Photography insight: a studio portrait session with Ben Howard
Planning, creative visualisation and technical knowledge are all important for studio portrait photography, but being aware and reacting to a fleeting moment can make the difference between an average portrait and a great one.
A couple of years ago an up-and-coming musician arrived at the Carve magazine office in Newquay, Cornwall for a shoot to accompany an interview in the mag. Ben Howard was starting to get some attention as a live performer, especially in the southwest, so I decided to recreate a live concert in the studio environment. I love shooting bands live, but you are usually only given one or two songs in which to get the shot before being ushered away by security, so it can be frantic and stressful.
Having Ben perform in the controlled environment of the photographic studio, using my own lighting setup, was a great opportunity.
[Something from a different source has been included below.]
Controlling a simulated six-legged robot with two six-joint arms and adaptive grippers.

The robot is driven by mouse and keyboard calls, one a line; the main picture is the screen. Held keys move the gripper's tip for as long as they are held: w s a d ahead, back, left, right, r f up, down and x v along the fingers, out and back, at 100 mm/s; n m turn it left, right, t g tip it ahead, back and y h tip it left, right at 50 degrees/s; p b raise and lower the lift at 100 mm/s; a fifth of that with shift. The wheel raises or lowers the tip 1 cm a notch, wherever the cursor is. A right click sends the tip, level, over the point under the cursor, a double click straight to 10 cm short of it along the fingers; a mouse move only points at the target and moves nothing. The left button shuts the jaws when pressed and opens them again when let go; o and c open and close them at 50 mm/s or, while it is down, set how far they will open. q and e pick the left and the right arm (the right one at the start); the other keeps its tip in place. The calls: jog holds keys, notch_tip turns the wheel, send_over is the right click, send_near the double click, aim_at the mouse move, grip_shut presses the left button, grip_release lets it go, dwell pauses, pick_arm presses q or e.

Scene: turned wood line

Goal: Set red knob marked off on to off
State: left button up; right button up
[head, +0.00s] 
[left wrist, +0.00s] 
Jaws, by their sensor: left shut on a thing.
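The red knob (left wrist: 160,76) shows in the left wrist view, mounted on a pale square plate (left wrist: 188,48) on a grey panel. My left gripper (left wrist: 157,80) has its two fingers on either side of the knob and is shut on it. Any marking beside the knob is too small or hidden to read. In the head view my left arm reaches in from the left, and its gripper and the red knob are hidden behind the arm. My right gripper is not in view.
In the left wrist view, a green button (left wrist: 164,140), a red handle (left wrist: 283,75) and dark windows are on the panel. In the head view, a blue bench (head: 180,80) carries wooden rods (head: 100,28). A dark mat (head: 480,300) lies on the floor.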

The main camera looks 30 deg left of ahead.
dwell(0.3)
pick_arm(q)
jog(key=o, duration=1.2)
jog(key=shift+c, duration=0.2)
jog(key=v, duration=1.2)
And what a privilege to have an impromptu set from a promising new performer in our own office! Obviously we didn’t know at the time that Ben Howard would become a huge worldwide phenomenon, but he was definitely something special.
I placed a couple of lights high and and behind Ben, put a blue gel on one, and placed the main light with a softbox in front of Ben and asked him to start playing. He played a couple of songs and then stopped for a break. He lit up roll-up cigarette and was chatting to my colleagues who were standing at the back of the studio. I didn’t put my camera down. I could see the smoke curling above his head and, as I had a black background, it was perfectly lit. I waited for the moment. Ben took a drag, blew it out, the smoke curled in the light. Someone made a joke, Ben looked down and smiled. Bang! I got the shot.
Well maybe not bang, just a click, but sometimes you know as soon you’ve taken a shot that you’ve got something special. You don’t have to look at the LCD on he back of the camera, you get a jolt of adrenaline, a frisson of excitement that you can feel in your belly or down your spine.
I worked on it in Photoshop and made it mono with a sepia tone, and I think this really gives it some atmosphere, and a timeless quality that harks back to a bygone age of smoky jazz clubs. It’s hard to define what makes this a good shot. He’s not looking at he camera, but it’s an unguarded moment, and that gives it a real intimacy. Of course this wasn’t the shot I had planned but being aware and waiting for a fleeting spontaneous moment is what good photography is all about.